#### Records supplied
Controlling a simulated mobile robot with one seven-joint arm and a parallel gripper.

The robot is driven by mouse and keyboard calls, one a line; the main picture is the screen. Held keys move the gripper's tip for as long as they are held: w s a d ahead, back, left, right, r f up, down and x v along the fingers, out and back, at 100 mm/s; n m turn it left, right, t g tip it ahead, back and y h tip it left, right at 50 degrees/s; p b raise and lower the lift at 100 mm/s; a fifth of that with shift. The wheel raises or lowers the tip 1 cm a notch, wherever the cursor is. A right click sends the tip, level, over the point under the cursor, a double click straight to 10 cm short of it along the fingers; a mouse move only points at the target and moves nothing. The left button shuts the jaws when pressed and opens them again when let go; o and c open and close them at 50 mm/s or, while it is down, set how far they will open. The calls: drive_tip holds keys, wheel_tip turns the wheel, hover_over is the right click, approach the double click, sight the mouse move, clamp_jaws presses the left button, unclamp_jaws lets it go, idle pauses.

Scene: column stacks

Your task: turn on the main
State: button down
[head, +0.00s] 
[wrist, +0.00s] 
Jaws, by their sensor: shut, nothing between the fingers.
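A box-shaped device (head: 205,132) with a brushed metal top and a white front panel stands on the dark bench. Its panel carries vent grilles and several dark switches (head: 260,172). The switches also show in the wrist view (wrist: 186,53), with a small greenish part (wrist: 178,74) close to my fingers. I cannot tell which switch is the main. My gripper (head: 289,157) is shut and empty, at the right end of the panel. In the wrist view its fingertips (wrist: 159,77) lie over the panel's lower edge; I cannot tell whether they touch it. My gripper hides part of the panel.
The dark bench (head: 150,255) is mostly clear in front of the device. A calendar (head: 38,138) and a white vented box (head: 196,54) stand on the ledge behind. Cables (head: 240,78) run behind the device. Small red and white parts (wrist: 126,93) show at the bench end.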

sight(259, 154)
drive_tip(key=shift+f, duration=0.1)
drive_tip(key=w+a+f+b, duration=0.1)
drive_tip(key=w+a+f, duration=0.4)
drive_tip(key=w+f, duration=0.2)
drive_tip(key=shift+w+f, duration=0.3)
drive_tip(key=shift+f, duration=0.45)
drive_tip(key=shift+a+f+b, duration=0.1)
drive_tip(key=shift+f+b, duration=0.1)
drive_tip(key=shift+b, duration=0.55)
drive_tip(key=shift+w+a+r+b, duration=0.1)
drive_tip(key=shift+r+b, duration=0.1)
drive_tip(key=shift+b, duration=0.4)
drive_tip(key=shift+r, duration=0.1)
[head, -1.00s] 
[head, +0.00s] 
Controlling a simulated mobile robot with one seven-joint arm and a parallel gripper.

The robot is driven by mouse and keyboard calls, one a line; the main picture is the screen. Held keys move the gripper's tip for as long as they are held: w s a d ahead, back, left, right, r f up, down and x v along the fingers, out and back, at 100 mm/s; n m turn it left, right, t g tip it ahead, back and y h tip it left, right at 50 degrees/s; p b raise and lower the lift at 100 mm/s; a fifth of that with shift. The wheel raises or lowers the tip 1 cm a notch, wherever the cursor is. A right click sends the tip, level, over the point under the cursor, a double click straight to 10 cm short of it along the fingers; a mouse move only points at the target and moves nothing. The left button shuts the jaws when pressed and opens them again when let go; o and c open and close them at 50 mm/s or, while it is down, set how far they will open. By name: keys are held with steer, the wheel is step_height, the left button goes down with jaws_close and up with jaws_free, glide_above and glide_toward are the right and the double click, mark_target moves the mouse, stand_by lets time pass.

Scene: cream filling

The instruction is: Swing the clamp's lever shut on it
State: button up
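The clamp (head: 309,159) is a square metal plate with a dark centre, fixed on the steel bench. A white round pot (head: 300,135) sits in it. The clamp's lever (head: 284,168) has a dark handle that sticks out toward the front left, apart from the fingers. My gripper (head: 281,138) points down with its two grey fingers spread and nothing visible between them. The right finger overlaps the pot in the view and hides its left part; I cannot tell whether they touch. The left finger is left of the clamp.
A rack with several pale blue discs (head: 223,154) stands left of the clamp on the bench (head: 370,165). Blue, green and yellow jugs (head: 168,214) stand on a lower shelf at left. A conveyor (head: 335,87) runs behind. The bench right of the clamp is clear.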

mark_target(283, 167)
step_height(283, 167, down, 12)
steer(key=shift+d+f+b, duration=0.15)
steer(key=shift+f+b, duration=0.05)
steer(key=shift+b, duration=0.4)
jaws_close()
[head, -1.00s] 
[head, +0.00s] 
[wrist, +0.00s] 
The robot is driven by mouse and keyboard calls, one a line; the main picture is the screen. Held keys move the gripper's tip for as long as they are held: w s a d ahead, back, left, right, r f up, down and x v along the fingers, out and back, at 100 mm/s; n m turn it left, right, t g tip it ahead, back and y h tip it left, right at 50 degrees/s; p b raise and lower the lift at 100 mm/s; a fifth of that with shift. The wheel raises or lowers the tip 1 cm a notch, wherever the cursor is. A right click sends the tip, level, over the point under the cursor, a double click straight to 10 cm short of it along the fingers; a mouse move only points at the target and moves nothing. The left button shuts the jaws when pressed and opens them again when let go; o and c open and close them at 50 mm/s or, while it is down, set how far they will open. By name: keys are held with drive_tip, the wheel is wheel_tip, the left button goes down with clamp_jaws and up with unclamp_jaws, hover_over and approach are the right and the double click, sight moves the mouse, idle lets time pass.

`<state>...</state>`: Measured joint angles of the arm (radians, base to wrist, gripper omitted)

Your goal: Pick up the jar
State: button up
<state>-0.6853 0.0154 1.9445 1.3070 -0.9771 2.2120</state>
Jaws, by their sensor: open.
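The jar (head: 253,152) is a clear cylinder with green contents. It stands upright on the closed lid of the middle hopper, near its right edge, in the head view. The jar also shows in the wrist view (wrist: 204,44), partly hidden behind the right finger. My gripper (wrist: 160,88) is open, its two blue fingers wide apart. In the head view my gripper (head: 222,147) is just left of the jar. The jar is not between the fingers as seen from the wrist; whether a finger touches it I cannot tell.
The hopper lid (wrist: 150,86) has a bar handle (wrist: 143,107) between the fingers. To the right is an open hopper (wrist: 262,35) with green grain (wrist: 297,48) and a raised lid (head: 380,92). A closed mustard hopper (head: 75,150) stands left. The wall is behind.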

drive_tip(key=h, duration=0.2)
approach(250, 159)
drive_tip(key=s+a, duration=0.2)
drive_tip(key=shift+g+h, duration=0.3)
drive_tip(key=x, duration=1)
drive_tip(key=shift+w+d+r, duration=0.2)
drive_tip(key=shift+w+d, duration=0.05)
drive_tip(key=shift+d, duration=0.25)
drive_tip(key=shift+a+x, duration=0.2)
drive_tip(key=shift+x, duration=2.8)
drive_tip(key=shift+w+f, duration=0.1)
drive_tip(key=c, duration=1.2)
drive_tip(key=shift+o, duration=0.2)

#### Your objective
Transcribe all entries exactly as they are given.

#### Solution to the exercise
Controlling a simulated mobile robot with one seven-joint arm and a parallel gripper.

The robot is driven by mouse and keyboard calls, one a line; the main picture is the screen. Held keys move the gripper's tip for as long as they are held: w s a d ahead, back, left, right, r f up, down and x v along the fingers, out and back, at 100 mm/s; n m turn it left, right, t g tip it ahead, back and y h tip it left, right at 50 degrees/s; p b raise and lower the lift at 100 mm/s; a fifth of that with shift. The wheel raises or lowers the tip 1 cm a notch, wherever the cursor is. A right click sends the tip, level, over the point under the cursor, a double click straight to 10 cm short of it along the fingers; a mouse move only points at the target and moves nothing. The left button shuts the jaws when pressed and opens them again when let go; o and c open and close them at 50 mm/s or, while it is down, set how far they will open. The calls: drive_tip holds keys, wheel_tip turns the wheel, hover_over is the right click, approach the double click, sight the mouse move, clamp_jaws presses the left button, unclamp_jaws lets it go, idle pauses.

Scene: column stacks

Your task: turn on the main
State: button down
[head, +0.00s] 
[wrist, +0.00s] 
Jaws, by their sensor: shut, nothing between the fingers.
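A box-shaped device (head: 205,132) with a brushed metal top and a white front panel stands on the dark bench. Its panel carries vent grilles and several dark switches (head: 260,172). The switches also show in the wrist view (wrist: 186,53), with a small greenish part (wrist: 178,74) close to my fingers. I cannot tell which switch is the main. My gripper (head: 289,157) is shut and empty, at the right end of the panel. In the wrist view its fingertips (wrist: 159,77) lie over the panel's lower edge; I cannot tell whether they touch it. My gripper hides part of the panel.
The dark bench (head: 150,255) is mostly clear in front of the device. A calendar (head: 38,138) and a white vented box (head: 196,54) stand on the ledge behind. Cables (head: 240,78) run behind the device. Small red and white parts (wrist: 126,93) show at the bench end.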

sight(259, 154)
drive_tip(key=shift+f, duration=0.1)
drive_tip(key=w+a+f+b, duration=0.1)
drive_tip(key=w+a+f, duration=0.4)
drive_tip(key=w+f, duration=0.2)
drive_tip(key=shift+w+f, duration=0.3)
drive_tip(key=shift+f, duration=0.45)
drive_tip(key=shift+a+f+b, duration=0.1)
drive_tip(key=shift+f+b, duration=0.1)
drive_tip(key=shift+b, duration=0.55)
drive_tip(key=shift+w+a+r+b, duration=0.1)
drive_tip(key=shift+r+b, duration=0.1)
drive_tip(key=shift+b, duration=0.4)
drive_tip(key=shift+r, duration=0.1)
[head, -1.00s] 
[head, +0.00s] 
Controlling a simulated mobile robot with one seven-joint arm and a parallel gripper.

The robot is driven by mouse and keyboard calls, one a line; the main picture is the screen. Held keys move the gripper's tip for as long as they are held: w s a d ahead, back, left, right, r f up, down and x v along the fingers, out and back, at 100 mm/s; n m turn it left, right, t g tip it ahead, back and y h tip it left, right at 50 degrees/s; p b raise and lower the lift at 100 mm/s; a fifth of that with shift. The wheel raises or lowers the tip 1 cm a notch, wherever the cursor is. A right click sends the tip, level, over the point under the cursor, a double click straight to 10 cm short of it along the fingers; a mouse move only points at the target and moves nothing. The left button shuts the jaws when pressed and opens them again when let go; o and c open and close them at 50 mm/s or, while it is down, set how far they will open. By name: keys are held with steer, the wheel is step_height, the left button goes down with jaws_close and up with jaws_free, glide_above and glide_toward are the right and the double click, mark_target moves the mouse, stand_by lets time pass.

Scene: cream filling

The instruction is: Swing the clamp's lever shut on it
State: button up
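The clamp (head: 309,159) is a square metal plate with a dark centre, fixed on the steel bench. A white round pot (head: 300,135) sits in it. The clamp's lever (head: 284,168) has a dark handle that sticks out toward the front left, apart from the fingers. My gripper (head: 281,138) points down with its two grey fingers spread and nothing visible between them. The right finger overlaps the pot in the view and hides its left part; I cannot tell whether they touch. The left finger is left of the clamp.
A rack with several pale blue discs (head: 223,154) stands left of the clamp on the bench (head: 370,165). Blue, green and yellow jugs (head: 168,214) stand on a lower shelf at left. A conveyor (head: 335,87) runs behind. The bench right of the clamp is clear.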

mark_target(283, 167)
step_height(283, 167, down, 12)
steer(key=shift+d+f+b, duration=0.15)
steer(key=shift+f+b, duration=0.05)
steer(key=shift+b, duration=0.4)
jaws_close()
[head, -1.00s] 
[head, +0.00s] 
[wrist, +0.00s] 
The robot is driven by mouse and keyboard calls, one a line; the main picture is the screen. Held keys move the gripper's tip for as long as they are held: w s a d ahead, back, left, right, r f up, down and x v along the fingers, out and back, at 100 mm/s; n m turn it left, right, t g tip it ahead, back and y h tip it left, right at 50 degrees/s; p b raise and lower the lift at 100 mm/s; a fifth of that with shift. The wheel raises or lowers the tip 1 cm a notch, wherever the cursor is. A right click sends the tip, level, over the point under the cursor, a double click straight to 10 cm short of it along the fingers; a mouse move only points at the target and moves nothing. The left button shuts the jaws when pressed and opens them again when let go; o and c open and close them at 50 mm/s or, while it is down, set how far they will open. By name: keys are held with drive_tip, the wheel is wheel_tip, the left button goes down with clamp_jaws and up with unclamp_jaws, hover_over and approach are the right and the double click, sight moves the mouse, idle lets time pass.

`<state>...</state>`: Measured joint angles of the arm (radians, base to wrist, gripper omitted)

Your goal: Pick up the jar
State: button up
<state>-0.6853 0.0154 1.9445 1.3070 -0.9771 2.2120</state>
Jaws, by their sensor: open.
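The jar (head: 253,152) is a clear cylinder with green contents. It stands upright on the closed lid of the middle hopper, near its right edge, in the head view. The jar also shows in the wrist view (wrist: 204,44), partly hidden behind the right finger. My gripper (wrist: 160,88) is open, its two blue fingers wide apart. In the head view my gripper (head: 222,147) is just left of the jar. The jar is not between the fingers as seen from the wrist; whether a finger touches it I cannot tell.
The hopper lid (wrist: 150,86) has a bar handle (wrist: 143,107) between the fingers. To the right is an open hopper (wrist: 262,35) with green grain (wrist: 297,48) and a raised lid (head: 380,92). A closed mustard hopper (head: 75,150) stands left. The wall is behind.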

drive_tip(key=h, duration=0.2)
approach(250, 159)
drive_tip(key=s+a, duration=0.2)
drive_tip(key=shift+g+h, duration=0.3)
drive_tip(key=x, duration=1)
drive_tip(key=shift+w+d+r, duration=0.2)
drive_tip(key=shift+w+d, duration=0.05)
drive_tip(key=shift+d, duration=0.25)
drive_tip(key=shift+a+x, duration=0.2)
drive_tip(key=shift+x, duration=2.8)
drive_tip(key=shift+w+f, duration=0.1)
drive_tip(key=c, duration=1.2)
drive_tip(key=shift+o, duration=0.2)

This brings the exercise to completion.